◆ What you should do:
Reproduce, exactly and in full, the lines from the one with "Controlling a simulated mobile" through the one with "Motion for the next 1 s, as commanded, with" in the data below; drop pictures.

◆ Data:

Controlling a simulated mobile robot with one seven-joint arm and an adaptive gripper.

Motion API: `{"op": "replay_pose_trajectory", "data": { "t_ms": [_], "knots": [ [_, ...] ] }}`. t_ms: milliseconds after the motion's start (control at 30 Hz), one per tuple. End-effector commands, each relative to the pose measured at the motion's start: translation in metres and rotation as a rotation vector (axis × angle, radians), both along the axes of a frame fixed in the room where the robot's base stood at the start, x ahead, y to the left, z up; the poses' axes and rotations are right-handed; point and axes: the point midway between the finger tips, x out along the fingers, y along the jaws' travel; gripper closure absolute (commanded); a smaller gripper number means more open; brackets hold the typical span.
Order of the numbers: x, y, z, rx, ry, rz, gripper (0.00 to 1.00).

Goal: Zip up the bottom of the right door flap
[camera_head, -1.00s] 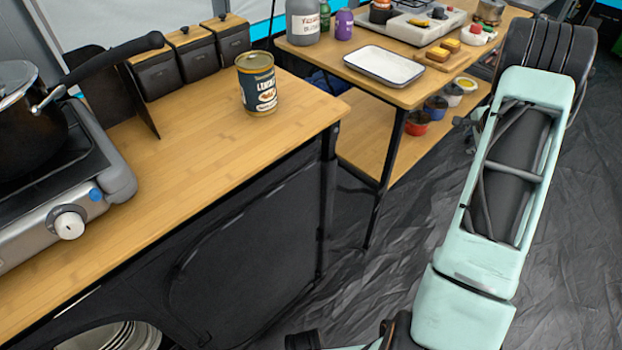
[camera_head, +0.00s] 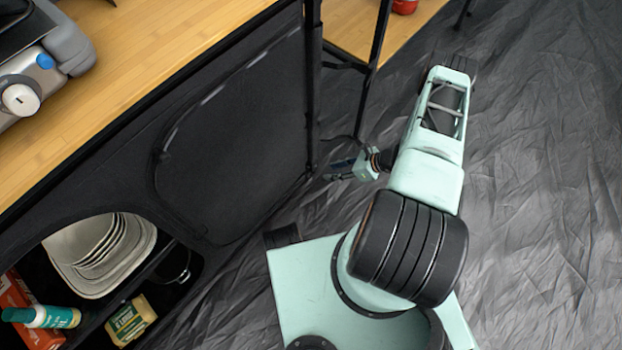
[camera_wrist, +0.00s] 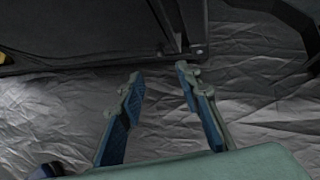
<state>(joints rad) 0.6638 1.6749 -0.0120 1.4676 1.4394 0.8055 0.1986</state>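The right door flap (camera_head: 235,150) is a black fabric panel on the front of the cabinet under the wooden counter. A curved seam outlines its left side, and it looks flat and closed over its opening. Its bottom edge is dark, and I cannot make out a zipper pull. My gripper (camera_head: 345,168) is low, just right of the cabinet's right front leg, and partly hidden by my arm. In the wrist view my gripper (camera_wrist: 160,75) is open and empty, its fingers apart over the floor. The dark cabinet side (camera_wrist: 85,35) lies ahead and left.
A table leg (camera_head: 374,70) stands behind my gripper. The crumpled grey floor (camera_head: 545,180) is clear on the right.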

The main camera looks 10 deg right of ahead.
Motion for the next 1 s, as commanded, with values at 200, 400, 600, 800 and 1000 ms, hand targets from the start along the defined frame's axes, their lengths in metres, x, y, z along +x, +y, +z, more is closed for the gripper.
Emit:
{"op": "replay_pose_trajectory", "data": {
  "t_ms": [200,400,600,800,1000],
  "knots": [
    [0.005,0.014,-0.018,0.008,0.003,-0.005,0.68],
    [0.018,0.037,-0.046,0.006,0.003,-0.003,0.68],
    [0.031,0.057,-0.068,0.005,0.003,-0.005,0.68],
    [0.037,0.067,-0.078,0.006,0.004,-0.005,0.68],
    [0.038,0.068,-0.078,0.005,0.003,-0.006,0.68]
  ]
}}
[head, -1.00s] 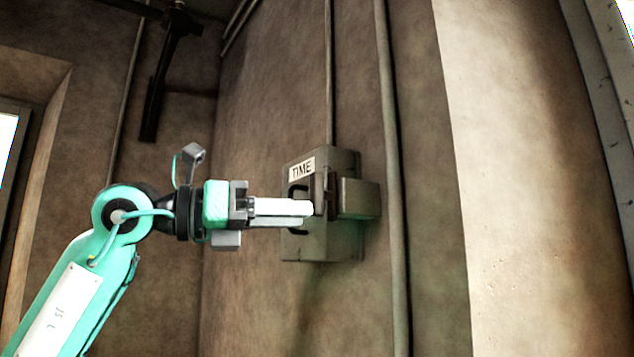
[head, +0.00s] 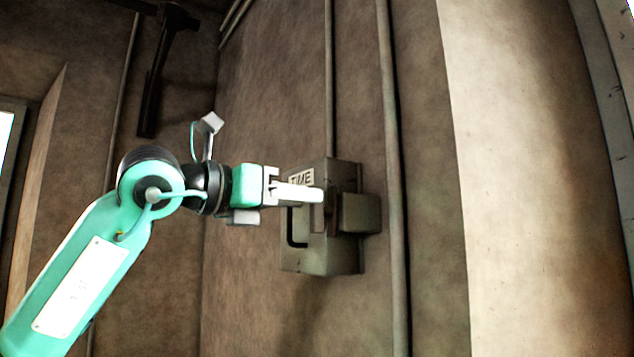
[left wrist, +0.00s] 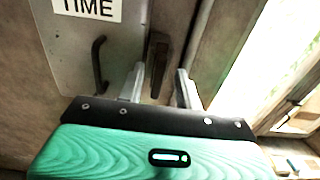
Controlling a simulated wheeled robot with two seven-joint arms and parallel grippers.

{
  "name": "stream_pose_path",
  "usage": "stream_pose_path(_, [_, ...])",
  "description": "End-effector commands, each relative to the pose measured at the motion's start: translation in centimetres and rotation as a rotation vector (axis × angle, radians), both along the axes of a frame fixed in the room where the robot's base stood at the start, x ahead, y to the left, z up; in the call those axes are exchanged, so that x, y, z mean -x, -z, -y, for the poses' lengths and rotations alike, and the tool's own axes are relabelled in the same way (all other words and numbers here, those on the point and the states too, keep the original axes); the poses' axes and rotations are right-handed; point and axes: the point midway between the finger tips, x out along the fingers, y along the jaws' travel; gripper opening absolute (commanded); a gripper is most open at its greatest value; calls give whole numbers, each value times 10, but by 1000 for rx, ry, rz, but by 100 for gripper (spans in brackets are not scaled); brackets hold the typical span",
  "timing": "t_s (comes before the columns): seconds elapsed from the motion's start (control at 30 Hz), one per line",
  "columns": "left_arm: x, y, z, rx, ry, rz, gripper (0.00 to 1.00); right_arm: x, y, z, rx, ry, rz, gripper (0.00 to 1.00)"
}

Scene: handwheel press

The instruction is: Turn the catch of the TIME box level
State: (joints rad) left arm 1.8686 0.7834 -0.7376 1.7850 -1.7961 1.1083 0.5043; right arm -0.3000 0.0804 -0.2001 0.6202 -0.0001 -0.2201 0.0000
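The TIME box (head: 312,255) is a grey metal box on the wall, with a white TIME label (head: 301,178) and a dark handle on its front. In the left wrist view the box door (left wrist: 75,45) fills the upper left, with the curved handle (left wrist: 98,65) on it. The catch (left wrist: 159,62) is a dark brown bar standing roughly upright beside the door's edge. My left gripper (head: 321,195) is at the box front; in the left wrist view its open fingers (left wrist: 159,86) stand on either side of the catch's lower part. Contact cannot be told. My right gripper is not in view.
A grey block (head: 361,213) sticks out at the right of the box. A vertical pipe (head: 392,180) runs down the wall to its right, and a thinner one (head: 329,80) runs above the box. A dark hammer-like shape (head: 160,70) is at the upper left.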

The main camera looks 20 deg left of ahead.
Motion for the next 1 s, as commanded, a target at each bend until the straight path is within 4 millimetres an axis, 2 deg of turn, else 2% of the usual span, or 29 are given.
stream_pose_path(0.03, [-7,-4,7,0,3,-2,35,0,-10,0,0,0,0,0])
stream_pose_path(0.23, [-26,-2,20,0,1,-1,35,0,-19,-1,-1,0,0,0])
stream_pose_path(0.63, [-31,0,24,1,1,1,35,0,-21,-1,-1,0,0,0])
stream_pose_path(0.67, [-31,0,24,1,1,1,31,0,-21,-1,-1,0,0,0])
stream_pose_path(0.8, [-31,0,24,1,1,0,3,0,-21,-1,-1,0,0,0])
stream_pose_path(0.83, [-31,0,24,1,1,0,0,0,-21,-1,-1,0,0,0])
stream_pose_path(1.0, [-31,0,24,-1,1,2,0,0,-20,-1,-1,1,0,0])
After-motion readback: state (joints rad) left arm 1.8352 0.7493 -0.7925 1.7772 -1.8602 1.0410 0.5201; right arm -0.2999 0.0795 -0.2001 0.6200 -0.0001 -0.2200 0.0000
---
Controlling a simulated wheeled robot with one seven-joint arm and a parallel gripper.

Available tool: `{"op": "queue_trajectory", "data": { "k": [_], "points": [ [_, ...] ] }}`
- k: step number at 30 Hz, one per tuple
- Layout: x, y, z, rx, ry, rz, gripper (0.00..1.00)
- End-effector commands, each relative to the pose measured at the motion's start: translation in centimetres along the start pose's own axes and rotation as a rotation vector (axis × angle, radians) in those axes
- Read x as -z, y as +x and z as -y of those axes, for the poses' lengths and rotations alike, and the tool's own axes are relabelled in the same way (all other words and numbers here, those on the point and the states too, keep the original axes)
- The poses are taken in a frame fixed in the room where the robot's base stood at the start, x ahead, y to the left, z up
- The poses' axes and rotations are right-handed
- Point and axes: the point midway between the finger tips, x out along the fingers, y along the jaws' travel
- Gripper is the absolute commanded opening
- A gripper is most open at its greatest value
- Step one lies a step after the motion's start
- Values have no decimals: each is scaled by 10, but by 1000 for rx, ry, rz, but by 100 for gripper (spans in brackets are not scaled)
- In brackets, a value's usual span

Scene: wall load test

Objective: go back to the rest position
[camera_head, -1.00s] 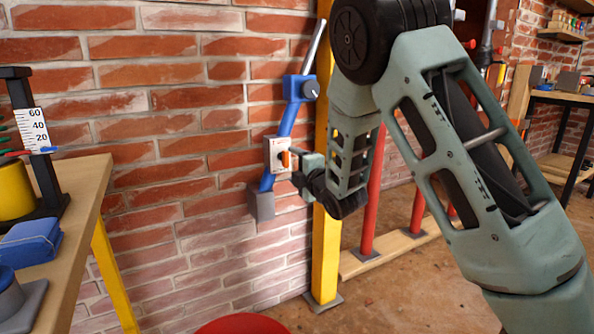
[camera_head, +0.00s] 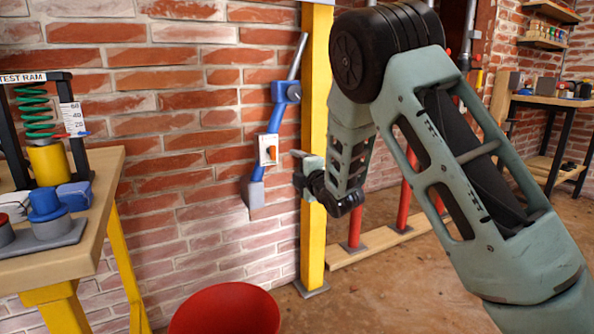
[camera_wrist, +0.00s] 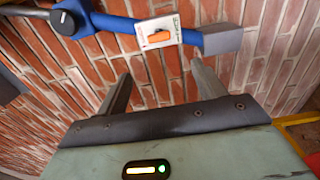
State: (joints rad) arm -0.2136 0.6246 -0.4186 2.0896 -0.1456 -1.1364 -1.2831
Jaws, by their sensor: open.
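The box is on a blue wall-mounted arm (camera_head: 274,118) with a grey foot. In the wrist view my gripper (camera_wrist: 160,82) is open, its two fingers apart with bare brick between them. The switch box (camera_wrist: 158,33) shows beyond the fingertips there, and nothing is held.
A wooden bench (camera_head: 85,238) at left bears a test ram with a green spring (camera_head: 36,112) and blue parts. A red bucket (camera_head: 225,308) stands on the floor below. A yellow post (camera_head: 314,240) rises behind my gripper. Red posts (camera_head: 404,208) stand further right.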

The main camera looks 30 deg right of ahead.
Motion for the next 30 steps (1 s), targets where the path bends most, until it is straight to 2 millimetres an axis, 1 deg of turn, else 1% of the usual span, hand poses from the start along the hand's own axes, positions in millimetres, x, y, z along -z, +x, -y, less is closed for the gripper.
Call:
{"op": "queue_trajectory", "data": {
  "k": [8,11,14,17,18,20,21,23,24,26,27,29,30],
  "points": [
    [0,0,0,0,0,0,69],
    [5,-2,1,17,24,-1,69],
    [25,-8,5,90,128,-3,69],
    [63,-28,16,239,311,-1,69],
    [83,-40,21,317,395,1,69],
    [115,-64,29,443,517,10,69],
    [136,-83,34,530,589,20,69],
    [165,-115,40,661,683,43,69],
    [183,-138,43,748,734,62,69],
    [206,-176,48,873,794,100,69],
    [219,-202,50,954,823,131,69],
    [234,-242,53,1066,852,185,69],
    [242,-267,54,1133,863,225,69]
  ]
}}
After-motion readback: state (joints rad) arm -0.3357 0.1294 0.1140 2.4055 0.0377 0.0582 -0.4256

◆ Solution below:
Controlling a simulated mobile robot with one seven-joint arm and an adaptive gripper.

Motion API: `{"op": "replay_pose_trajectory", "data": { "t_ms": [_], "knots": [ [_, ...] ] }}`. t_ms: milliseconds after the motion's start (control at 30 Hz), one per tuple. End-effector commands, each relative to the pose measured at the motion's start: translation in metres and rotation as a rotation vector (axis × angle, radians), both along the axes of a frame fixed in the room where the robot's base stood at the start, x ahead, y to the left, z up; the poses' axes and rotations are right-handed; point and axes: the point midway between the finger tips, x out along the fingers, y along the jaws' travel; gripper closure absolute (commanded); a smaller gripper number means more open; brackets hold the typical span.
Order of the numbers: x, y, z, rx, ry, rz, gripper (0.00 to 1.00).

Goal: Zip up the bottom of the right door flap
[camera_head, -1.00s] 
[camera_head, +0.00s] 
[camera_wrist, +0.00s] 
<state>(joints rad) 0.6638 1.6749 -0.0120 1.4676 1.4394 0.8055 0.1986</state>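The right door flap (camera_head: 235,150) is a black fabric panel on the front of the cabinet under the wooden counter. A curved seam outlines its left side, and it looks flat and closed over its opening. Its bottom edge is dark, and I cannot make out a zipper pull. My gripper (camera_head: 345,168) is low, just right of the cabinet's right front leg, and partly hidden by my arm. In the wrist view my gripper (camera_wrist: 160,75) is open and empty, its fingers apart over the floor. The dark cabinet side (camera_wrist: 85,35) lies ahead and left.
A table leg (camera_head: 374,70) stands behind my gripper. The crumpled grey floor (camera_head: 545,180) is clear on the right.

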The main camera looks 10 deg right of ahead.
Motion for the next 1 s, as commanded, with values at 200, 400, 600, 800 and 1000 ms, hand targets from the start along the defined frame's axes, their lengths in metres, x, y, z along +x, +y, +z, more is closed for the gripper.

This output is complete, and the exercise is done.